Ainsi, de nombreux litiges subsistaient-ils néanmoins et les Cours d’appel étaient régulièrement saisies (CA Paris, 2e ch. B, 4 mars 1999 : Juris-Data n° 1999-023491). La loi de finances pour 2002 a partiellement réglé la difficulté en accordant au notaire chargé de la succession ou aux personnes agissant à sa demande le droit d’obtenir des extraits des registres de l’enregistrement (LPF, art. 106, al. 3, ajouté L. n° 2001-1275, 28 déc. 2001, art. 73).
La procédure a été simplifiée par la loi de finances pour 2003. Une ordonnance du juge n’est plus nécessaire. Néanmoins, l’accès aux documents officiels demeure encore trop complexe et non homogène comme en témoignent de nombreuses questions posées au ministre de la Justice. Pour le ministre de la Justice, le respect de la vie privée des familles justifierait la réglementation (Rép. min. : JO Sénat 19 déc. 2002, p. 3164).
Il apparaît cependant que l’on observe, au cours de l’adoption de nombreuses lois en la matière, que la détermination du bon curseur à placer est d’autant plus délicat en fonction des objectifs fixés par le Parlement et les Ministères.
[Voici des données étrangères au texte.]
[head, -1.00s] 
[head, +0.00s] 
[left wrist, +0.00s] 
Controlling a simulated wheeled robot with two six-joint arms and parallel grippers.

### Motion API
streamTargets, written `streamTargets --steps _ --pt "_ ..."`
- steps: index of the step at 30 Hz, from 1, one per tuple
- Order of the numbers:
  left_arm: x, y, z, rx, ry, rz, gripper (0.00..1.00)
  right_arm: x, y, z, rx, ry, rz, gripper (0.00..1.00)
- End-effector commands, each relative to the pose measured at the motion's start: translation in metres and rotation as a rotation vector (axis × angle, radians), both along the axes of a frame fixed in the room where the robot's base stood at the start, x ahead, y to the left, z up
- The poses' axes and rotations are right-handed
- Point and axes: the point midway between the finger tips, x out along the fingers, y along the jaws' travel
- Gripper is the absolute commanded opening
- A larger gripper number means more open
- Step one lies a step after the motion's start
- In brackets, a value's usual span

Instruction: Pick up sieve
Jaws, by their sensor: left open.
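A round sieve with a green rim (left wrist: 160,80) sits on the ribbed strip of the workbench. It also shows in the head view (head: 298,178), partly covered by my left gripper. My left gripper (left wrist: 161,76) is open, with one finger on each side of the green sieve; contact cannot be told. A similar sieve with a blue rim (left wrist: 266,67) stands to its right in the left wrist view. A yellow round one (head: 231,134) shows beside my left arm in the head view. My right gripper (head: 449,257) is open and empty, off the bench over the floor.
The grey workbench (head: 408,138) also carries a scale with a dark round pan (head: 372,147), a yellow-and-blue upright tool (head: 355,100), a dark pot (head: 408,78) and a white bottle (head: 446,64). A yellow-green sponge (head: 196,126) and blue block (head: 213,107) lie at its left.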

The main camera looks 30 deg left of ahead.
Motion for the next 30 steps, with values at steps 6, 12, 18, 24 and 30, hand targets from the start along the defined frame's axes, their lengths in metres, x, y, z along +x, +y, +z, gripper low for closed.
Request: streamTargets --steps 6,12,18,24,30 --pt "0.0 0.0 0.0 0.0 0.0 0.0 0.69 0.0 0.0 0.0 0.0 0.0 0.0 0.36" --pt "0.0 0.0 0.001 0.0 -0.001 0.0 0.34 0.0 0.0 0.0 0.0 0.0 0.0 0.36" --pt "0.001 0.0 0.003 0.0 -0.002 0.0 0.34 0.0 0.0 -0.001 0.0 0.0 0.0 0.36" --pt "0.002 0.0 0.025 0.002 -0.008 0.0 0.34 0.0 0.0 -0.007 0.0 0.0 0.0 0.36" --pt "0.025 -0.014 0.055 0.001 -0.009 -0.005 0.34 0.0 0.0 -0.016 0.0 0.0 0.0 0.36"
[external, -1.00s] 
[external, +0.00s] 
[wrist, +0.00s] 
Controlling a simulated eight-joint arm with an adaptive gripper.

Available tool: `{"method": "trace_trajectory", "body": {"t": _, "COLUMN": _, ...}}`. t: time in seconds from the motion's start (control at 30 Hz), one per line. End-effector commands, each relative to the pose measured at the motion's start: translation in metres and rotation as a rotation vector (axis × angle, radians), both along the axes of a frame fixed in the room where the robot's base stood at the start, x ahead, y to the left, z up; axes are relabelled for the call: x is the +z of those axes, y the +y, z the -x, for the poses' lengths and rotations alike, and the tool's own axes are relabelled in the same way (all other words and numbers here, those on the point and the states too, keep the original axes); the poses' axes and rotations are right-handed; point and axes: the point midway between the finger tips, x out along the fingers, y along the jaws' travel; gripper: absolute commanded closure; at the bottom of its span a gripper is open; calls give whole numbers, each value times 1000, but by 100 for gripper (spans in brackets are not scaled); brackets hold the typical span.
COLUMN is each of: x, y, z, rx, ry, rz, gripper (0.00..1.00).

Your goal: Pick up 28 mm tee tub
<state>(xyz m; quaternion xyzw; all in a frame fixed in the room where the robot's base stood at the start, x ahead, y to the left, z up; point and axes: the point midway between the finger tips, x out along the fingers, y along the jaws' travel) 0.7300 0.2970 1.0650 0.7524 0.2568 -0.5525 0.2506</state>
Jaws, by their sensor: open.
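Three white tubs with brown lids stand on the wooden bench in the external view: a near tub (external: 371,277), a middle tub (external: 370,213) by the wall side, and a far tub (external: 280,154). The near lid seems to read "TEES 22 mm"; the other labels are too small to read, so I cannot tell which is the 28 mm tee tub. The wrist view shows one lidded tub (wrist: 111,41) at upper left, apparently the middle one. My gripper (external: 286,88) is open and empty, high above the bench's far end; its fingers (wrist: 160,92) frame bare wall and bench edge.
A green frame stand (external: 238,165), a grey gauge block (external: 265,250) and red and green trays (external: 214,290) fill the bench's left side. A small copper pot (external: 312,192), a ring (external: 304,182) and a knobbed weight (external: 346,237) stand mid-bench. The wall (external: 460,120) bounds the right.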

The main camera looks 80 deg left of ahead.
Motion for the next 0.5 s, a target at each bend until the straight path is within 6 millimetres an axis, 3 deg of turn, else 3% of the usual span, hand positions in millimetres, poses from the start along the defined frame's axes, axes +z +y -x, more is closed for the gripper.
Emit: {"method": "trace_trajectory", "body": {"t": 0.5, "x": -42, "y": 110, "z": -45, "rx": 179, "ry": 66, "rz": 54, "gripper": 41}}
Des progrès devront cependant être faits afin de faciliter l’accès à ces documents qui peuvent être cruciaux pour les familles.
II. CONTRAT DE RÉVÉLATION DE SUCCESSION
Le contrat de révélation de succession est le contrat par lequel le généalogiste s’engage à apporter à un héritier potentiel les preuves de ses droits éventuels dans la succession qu’il se propose de lui révéler et à le représenter aux opérations liquidatives moyennant rémunération. Notaire a également la faculté de mandater un Généalogiste.
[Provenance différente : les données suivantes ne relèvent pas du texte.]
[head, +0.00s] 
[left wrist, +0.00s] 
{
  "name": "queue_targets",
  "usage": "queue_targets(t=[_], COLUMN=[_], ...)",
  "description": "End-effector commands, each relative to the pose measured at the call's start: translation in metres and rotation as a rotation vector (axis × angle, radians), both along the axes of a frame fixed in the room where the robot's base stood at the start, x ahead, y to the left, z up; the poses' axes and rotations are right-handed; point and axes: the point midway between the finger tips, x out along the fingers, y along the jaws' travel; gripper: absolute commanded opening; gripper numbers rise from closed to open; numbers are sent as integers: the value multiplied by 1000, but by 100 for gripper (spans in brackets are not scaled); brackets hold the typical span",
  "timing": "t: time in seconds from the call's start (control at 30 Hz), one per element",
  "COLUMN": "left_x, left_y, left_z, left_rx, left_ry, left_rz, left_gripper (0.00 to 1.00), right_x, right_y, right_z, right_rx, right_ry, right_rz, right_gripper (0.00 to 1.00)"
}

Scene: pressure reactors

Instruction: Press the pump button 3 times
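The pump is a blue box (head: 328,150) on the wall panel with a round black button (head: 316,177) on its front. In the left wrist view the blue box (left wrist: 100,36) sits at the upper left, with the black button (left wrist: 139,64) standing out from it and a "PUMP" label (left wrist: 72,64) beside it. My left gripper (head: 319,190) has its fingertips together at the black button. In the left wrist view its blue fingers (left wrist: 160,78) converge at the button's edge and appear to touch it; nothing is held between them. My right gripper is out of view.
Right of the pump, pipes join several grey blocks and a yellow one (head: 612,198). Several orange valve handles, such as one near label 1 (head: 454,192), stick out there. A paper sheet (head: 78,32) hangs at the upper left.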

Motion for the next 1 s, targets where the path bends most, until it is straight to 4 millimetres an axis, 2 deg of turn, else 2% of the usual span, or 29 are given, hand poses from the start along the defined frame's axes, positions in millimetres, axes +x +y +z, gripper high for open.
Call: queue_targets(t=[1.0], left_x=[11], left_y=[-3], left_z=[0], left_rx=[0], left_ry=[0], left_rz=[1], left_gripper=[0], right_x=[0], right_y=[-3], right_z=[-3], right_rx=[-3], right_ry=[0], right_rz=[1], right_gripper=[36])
Le site de la Chambre des généalogistes de France présente ce contrat comme suit : « celui-ci entreprend alors des recherches d’héritiers à ses frais ainsi qu’à ses risques et périls. Lorsqu’il retrouve les héritiers au terme de recherches le plus souvent longues et fastidieuses, ayant parfois nécessité des investigations dans le monde entier, il va alors contacter les ayants droit ainsi retrouvés.
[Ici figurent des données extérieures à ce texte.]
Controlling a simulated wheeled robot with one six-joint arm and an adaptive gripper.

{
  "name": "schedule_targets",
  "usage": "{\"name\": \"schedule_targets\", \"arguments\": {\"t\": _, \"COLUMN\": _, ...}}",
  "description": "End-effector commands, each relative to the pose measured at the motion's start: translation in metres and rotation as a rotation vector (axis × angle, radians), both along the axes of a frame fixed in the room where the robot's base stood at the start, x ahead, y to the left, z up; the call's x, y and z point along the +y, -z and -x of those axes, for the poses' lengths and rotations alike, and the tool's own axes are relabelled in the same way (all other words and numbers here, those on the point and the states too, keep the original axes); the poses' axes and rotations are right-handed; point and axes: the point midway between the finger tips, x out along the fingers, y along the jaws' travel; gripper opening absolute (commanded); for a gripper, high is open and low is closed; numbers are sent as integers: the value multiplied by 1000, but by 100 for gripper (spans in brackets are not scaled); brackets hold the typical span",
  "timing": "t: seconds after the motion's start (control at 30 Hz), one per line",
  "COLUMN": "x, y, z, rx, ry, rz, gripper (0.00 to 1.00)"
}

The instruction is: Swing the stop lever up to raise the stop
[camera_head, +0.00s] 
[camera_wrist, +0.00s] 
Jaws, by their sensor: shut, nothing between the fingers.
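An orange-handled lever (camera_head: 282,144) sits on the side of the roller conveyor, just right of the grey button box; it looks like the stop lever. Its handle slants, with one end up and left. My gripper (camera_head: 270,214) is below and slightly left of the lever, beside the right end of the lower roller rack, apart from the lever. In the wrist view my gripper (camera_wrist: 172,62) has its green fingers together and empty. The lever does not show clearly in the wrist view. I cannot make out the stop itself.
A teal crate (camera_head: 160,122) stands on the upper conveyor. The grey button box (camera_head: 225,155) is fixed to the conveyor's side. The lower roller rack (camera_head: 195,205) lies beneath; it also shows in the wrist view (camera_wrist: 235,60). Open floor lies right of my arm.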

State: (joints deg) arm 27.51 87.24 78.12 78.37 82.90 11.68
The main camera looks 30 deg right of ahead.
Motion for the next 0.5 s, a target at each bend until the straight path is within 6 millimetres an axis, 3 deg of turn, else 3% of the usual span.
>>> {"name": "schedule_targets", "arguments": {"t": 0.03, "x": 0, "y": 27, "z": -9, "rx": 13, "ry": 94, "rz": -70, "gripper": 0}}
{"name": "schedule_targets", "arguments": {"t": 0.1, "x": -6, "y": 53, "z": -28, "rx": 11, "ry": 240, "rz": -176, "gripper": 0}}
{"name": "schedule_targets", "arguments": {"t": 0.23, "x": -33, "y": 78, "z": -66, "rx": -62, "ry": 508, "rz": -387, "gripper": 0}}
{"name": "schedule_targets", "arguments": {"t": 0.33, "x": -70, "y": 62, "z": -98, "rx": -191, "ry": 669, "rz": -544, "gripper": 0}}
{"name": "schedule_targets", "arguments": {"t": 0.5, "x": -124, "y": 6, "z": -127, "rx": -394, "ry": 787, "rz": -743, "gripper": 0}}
Dans un premier temps, le Généalogiste annonce à ces derniers qu’ils sont héritiers d’une personne décédée et qu’il se propose de leur dévoiler l’identité du défunt d’une part, et l’ampleur de leurs droits héréditaires d’autre part.
En cas d’accord de principe, les parties formalisent alors un « contrat de révélation » prévoyant un pourcentage de rémunération des prestations du Généalogiste d’en moyenne 30 % à 40 % HT de l’actif net successoral que percevra à terme l’héritier retrouvé » (Chambre des généalogistes successoraux de France – Contrat de révélation de succession).
A. NATURE DU CONTRAT DE GÉNÉALOGISTE
Pour l’héritier, le contrat est un acte de disposition. Ainsi, en s’engageant à abandonner au généalogiste une quotité de l’actif net de la succession dévolue au mineur en contrepartie de la révélation de celle-ci. Il s’agit d’un acte de disposition que le tuteur ne peut conclure sans l’autorisation du conseil de famille (Cour de cassation., 10 mars 1998 : Juris-Data n° 1998-001085)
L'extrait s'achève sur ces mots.